Of course, none of this would matter if people didn't fret about the team's attendance. Should we be concerned that a mediocre team playing during a more popular local team's best run in seventeen years isn't selling out a cavernous temporary stadium with poor public transit connections in a lousy part of town? The Whitecaps currently run third in league average attendance, behind the Seattle Sounders and the Los Angeles Galaxy, or "exactly the two teams any rational observer expected the Whitecaps to be behind". They're ahead of the expansion rival Portland Timbers, they're ahead of Canadian rival Toronto FC, they're ahead of the best team in the league Real Salt Lake. The Whitecaps aren't papering their house with free tickets, although they're offering some nice Groupon sales in the next week. Unlike some first-year Major League Soccer teams, they didn't undervalue their season tickets. There's no reason the team would have to raise ticket prices to the dramatic extent that has undercut fan support in other cities. In short, this third-place level could last.

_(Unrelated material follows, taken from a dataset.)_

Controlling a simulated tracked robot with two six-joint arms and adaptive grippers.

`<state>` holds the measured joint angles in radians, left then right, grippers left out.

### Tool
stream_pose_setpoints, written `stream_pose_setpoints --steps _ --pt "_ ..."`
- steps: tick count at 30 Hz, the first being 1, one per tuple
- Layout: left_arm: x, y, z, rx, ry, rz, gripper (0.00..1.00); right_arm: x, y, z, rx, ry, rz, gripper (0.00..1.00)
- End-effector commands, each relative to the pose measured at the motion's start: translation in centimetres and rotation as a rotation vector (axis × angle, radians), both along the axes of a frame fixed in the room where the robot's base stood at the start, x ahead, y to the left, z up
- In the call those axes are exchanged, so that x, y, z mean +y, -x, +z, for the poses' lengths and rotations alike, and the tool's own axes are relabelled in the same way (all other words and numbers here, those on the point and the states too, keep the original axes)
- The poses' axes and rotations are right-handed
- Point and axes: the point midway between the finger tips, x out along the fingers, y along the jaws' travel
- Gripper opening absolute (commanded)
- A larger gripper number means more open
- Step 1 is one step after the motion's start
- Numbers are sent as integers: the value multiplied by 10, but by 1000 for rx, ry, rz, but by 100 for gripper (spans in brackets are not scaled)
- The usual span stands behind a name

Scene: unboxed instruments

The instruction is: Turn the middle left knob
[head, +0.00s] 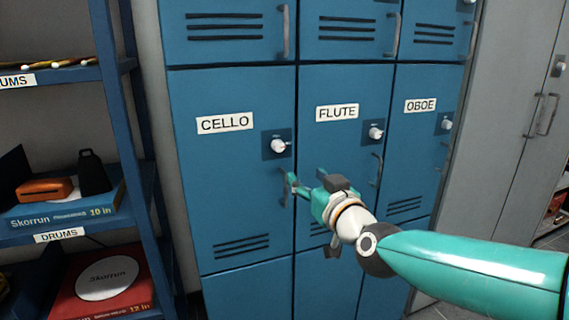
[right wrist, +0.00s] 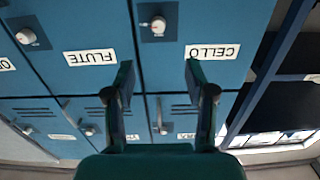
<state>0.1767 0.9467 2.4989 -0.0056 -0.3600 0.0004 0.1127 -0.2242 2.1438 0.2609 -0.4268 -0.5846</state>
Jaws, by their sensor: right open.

Much of the criticism of the Whitecaps' attendance is reactionary in nature. Rivals of the Whitecaps say that Vancouver fans are too stuck-up. We have just the third-best crowd in Major League Soccer but we act like we're number one. Well, that may be true, but every fan base which isn't suffering from self-esteem problems acts like it's number one. So they should! There's no place for modesty in sports fandom; it's a place to relieve the human needs for zealotry, tribalism, and disproportionate pride in a harmless context. Vancouver Southsiders president John Knox was criticized outside of Vancouver for, of all things, being proud of the Vancouver Southsiders, but it's hard to see what other position he could take even if the Whitecaps drew 500 fans a night.

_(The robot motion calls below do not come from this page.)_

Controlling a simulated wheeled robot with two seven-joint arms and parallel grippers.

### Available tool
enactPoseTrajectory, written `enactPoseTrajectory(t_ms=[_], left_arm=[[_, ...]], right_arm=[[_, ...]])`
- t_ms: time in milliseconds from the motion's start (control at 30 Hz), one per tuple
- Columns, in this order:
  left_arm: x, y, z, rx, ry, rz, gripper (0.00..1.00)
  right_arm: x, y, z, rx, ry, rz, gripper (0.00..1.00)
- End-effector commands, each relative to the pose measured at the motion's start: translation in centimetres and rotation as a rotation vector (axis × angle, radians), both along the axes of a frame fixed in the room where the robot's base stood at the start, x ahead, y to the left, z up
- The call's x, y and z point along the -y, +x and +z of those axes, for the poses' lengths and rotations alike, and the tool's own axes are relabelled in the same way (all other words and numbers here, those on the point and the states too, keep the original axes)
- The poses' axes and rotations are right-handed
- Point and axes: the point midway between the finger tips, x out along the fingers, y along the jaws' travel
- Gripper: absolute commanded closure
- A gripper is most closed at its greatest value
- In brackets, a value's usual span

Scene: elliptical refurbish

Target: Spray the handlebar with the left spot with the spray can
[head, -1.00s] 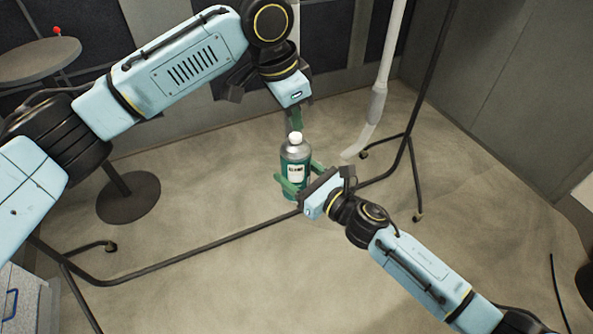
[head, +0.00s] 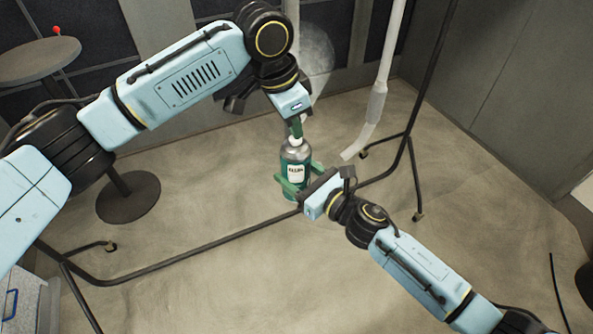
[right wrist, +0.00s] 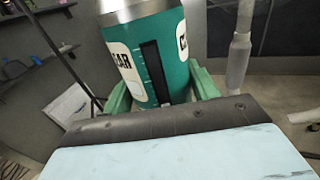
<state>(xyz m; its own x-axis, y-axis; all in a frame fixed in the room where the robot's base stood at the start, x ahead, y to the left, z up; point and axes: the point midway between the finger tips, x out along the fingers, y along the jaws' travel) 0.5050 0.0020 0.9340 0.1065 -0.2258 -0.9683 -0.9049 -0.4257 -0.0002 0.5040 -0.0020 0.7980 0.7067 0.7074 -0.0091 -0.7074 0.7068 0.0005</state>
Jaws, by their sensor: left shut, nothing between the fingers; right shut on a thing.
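The green and silver spray can (head: 295,173) stands upright in my right gripper (head: 297,185), whose green fingers are shut around its body. The can also fills the upper middle of the right wrist view (right wrist: 150,60), between the fingers. My left gripper (head: 297,130) is shut and empty, pointing down with its fingertips at the can's white top; contact looks likely. A pale handlebar (head: 291,10) shows at the top edge, mostly hidden behind my left arm; no spot can be made out on it. A second pale handlebar (head: 385,70) hangs to the right, its lower end bent. A pale round misty cloud (head: 317,52) is beside the first.
A round stool or table (head: 38,60) stands at left. Open floor lies in front.

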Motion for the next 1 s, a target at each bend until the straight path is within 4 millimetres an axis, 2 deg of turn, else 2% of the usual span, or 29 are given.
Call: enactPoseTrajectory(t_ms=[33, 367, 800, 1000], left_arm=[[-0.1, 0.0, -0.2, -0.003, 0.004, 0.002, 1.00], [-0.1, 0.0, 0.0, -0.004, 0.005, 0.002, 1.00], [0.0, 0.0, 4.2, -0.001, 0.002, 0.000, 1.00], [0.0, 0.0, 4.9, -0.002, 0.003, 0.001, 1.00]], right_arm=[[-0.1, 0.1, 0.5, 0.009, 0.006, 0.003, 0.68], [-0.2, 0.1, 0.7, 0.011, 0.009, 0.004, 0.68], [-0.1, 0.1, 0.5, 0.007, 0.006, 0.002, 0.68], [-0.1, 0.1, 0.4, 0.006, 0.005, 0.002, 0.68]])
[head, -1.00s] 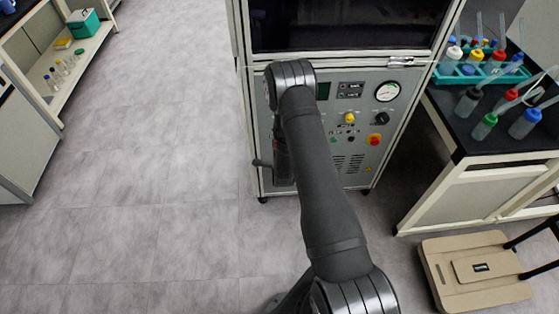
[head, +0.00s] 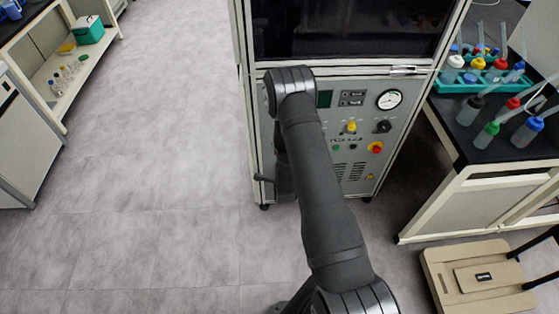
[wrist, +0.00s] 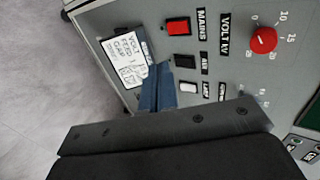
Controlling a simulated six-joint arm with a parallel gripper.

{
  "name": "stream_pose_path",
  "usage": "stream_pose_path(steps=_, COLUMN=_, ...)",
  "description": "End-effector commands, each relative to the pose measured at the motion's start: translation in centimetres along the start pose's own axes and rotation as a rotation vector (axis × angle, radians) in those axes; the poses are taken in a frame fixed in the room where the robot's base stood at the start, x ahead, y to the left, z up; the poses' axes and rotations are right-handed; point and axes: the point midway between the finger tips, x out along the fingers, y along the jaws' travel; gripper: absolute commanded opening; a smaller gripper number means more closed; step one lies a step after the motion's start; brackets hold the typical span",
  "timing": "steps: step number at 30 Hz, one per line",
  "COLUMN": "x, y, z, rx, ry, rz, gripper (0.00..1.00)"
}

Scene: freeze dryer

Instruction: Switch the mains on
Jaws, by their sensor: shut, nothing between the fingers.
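The red mains switch (wrist: 178,27) is on the grey panel in the wrist view, beside a black label reading MAINS (wrist: 201,22). My gripper (wrist: 157,72) is shut and empty, its blue fingers side by side. In the picture its tips lie below and left of the mains switch, near the lower end of a white printed label (wrist: 122,57); I cannot tell if they touch the panel. The switch's on or off state is not clear. In the head view the freeze dryer (head: 345,80) stands ahead, and my arm hides the panel's left part and the gripper.
A black switch (wrist: 185,61) and a white switch (wrist: 188,87) sit just below the mains switch. A red dial knob (wrist: 263,40) is to its right. A bench with bottles (head: 490,135) stands right of the dryer, and a beige cart (head: 480,275) below it. Left floor is clear.

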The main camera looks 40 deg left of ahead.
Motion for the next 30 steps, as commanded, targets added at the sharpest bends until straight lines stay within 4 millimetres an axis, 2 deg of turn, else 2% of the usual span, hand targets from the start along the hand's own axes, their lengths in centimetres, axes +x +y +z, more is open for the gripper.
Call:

We're going to hear more criticism on Wednesday, echoing around Empire's deserted stands. If I haven't got a Twitter feed full of Toronto FC fans mocking the two-thirds-empty stadium I will be flabbergasted. I don't blame the Toronto supporters. In the unlikely event that the Toronto Maple Leafs ever make a deep playoff run and TFC finds themselves in the Whitecaps' position, I won't hesitate to make fun of Toronto. That's how rivalries work: we're unfair to each other but that's okay so long as we're aware of it.

The problem is if banter evolves into serious navel-gazing. "My god, what if we are just a flash in the pan?" The team's not doing great, after all, and soon the B.C. Lions will be in season to take away some of those summer entertainment dollars. Even if fans in Vancouver know there's nothing to worry about, the last thing we need is observers from elsewhere in Canada or abroad seeing Vancouver as a second-rate soccer city because of a few bad gates during playoff season.

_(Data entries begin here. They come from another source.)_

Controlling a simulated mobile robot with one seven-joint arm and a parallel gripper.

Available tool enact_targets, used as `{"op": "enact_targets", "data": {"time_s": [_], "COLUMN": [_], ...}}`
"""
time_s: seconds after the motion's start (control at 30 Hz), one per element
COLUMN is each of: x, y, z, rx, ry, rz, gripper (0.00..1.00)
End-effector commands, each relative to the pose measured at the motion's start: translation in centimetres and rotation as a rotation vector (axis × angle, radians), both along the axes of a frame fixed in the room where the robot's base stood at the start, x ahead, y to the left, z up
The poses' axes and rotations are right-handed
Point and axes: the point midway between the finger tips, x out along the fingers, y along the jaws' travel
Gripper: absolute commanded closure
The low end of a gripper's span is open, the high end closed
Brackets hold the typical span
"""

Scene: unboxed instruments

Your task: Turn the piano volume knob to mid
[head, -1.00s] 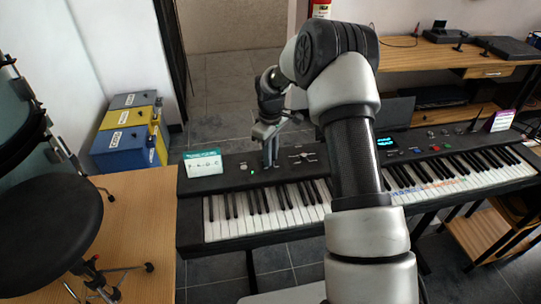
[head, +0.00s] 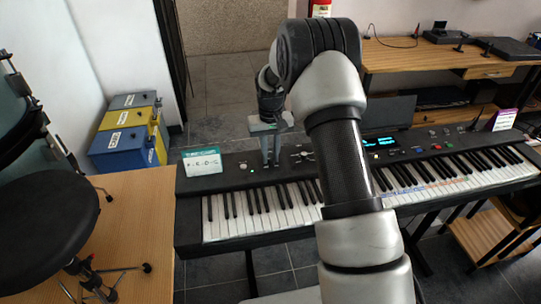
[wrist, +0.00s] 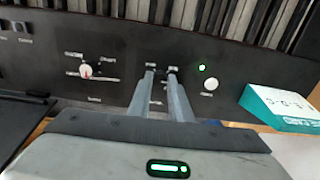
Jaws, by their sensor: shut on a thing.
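My gripper (head: 270,163) points down at the left part of the piano's (head: 222,178) black control panel. In the wrist view my fingers (wrist: 161,74) are close together and shut on a small control there, which I take to be the volume knob. The fingers hide most of it, so its pointer cannot be read. Tiny labels beside and below it are unreadable. A separate white round knob with a red mark (wrist: 86,71) sits to the left in the wrist view, apart from the fingers, with labels around it.
A white button (wrist: 210,85) and a green light (wrist: 201,68) are right of the fingers in the wrist view. A black stool (head: 42,222) and stacked cases (head: 125,146) are at left; a wooden desk (head: 440,58) stands behind.

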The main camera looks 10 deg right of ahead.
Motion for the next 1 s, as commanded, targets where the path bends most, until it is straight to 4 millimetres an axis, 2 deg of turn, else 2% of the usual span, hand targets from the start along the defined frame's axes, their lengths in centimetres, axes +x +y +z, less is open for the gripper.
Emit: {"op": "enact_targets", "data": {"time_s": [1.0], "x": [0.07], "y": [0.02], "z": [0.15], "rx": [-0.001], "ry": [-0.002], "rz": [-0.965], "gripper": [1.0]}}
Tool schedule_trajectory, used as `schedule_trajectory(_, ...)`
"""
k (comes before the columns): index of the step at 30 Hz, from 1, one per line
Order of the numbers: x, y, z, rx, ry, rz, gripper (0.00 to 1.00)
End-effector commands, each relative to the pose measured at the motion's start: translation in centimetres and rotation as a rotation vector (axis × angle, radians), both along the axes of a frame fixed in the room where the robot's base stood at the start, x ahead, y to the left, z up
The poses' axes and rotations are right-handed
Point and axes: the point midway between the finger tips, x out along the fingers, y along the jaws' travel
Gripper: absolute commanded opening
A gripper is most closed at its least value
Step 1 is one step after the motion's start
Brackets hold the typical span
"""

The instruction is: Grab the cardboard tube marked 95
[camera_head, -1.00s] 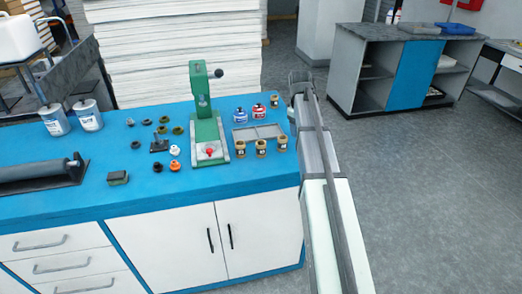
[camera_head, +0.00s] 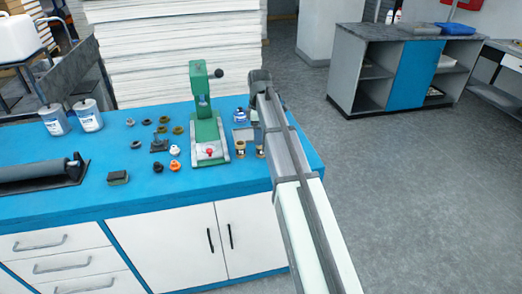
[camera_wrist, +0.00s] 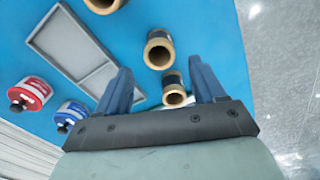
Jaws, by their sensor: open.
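Three short cardboard tubes with dark bands show in the wrist view: a near one (camera_wrist: 174,94), a middle one (camera_wrist: 158,51) and one cut by the top edge (camera_wrist: 104,4). In the head view, two tubes (camera_head: 240,148) (camera_head: 260,152) stand on the blue bench; my arm hides the third. The numbers on them are too small to read. My gripper (camera_wrist: 163,85) is open and empty. In the wrist view the near tube appears between its fingers, closer to the right one. I cannot tell how high the fingers are above it.
A grey tray (camera_wrist: 72,45) lies beside the tubes. A red-labelled jar (camera_wrist: 32,92) and a blue-labelled jar (camera_wrist: 70,114) stand near it. A green press (camera_head: 207,135) stands left of my arm. The blue bench's (camera_head: 220,184) front strip is clear.

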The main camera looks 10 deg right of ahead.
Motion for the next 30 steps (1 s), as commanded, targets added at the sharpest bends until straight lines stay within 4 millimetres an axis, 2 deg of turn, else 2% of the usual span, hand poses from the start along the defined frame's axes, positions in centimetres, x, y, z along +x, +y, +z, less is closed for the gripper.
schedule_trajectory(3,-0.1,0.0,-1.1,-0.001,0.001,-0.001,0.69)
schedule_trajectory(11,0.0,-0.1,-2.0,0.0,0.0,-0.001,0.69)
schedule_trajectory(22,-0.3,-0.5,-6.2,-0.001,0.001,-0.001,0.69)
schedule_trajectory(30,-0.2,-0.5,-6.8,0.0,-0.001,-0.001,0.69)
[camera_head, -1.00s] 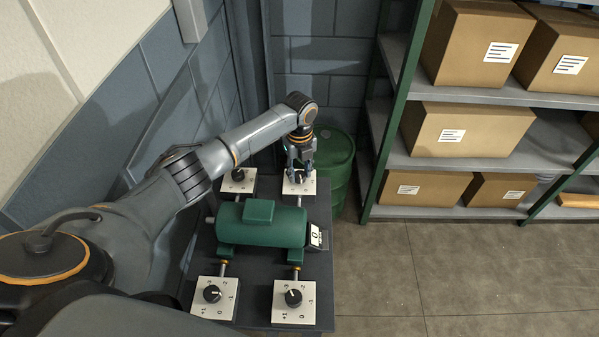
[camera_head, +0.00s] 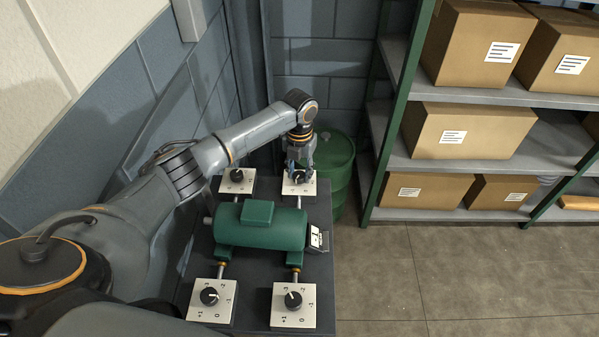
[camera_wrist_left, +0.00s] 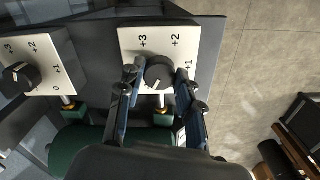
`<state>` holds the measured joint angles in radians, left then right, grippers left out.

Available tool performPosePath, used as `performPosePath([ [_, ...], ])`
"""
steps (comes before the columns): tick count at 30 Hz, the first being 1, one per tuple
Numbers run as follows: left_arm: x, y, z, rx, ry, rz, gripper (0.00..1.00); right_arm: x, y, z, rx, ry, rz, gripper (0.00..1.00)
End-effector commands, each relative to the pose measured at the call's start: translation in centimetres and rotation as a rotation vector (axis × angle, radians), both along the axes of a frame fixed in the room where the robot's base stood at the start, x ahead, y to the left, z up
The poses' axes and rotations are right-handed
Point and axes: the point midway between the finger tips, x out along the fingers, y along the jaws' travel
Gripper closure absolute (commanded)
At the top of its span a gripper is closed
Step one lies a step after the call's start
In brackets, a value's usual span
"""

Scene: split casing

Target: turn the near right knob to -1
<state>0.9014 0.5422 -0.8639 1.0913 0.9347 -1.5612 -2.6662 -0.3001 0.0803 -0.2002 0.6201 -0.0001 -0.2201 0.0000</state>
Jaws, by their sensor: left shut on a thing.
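The near right knob (camera_head: 293,299) is a black dial on a white plate (camera_head: 306,319) at the front right corner of the dark bench. Its plate carries printed numbers around the dial, and no gripper touches it. My left gripper (camera_head: 300,168) is at the far right knob (camera_wrist_left: 158,72), shut on that black dial with one finger on each side. In the left wrist view, +3, +2 and +1 show on the far right plate (camera_wrist_left: 130,43), and the dial's pale mark points down-left. My right gripper is not in view.
A green motor-like casing (camera_head: 262,228) lies between the knobs, with a small display (camera_head: 317,238) on its right. A far left knob (camera_head: 237,175) and a near left knob (camera_head: 209,296) stand on the left side. A green barrel (camera_head: 338,165) stands behind; a shelf with boxes is right.

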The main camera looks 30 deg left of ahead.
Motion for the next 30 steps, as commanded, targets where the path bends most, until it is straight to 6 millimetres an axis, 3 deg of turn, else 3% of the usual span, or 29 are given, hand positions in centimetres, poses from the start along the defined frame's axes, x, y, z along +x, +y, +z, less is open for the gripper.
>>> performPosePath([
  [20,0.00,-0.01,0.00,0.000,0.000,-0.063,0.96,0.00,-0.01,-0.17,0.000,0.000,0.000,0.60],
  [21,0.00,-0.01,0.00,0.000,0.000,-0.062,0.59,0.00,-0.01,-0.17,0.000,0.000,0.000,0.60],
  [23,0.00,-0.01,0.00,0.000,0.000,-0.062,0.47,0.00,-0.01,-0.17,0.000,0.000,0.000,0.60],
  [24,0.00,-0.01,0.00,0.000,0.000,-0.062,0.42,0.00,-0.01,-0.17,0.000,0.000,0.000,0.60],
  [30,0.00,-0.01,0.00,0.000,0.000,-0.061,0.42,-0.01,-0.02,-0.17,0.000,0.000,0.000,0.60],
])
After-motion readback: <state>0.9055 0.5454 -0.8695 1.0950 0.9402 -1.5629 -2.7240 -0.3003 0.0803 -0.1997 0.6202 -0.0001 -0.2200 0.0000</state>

Non-Canadians or those far from NHL towns might not appreciate how all-consuming playoff hockey can be to the home city. This spring I've been walking down the streets of downtown Vancouver on horrible, rainy, wind-swept Thursday nights and seen dozens of people standing on a street corner looking into a shop window at a television playing the third period of a Canucks playoff game. You see pro-Canucks slogans in windows of businesses on the SkyTrain, you see mannequins in fine clothes shops dressed in Canucks colours rather than bespoke suits. It is the sports atmosphere right now; haters like me try to resist it but we do so in vain. To try and turn Vancouver's attention to soccer right now is to try and adjust the entire sports zeitgeist. You might as well stop a tsunami with a sandbag. A conversation this large will go on without you no matter how loudly you try to stop it.

Montreal Impact fans know what I'm talking about. Last year the Montreal Canadiens made a stellar playoff run of their own which crossed into Voyageurs Cup season. I was actually in Montreal for the Whitecaps' Voyageurs Cup game that year, and the day I arrived was the day the Canadiens bowed out of the playoffs. The very city seemed to have lost its spirit. Even with the Canadiens freshly eliminated, attendance at the Impact - Whitecaps game was pitiful. Not that they missed much. I gave their fans the gears and even posted mocking photos of empty stands on Twitter. Yet there's no doubt of Montreal's soccer bona fides.

How could you possibly expect the city of Vancouver to throw itself into soccer right now? If Empire Field is empty tomorrow it doesn't mean Vancouver isn't a soccer city, nor does it mean that the Whitecaps fad has ended. It means that, for the moment, even the Voyageurs Cup is being eclipsed by larger events. That's too bad. But it doesn't indicate anything about the city or the team, and as followers of the club we should make sure everybody knows it.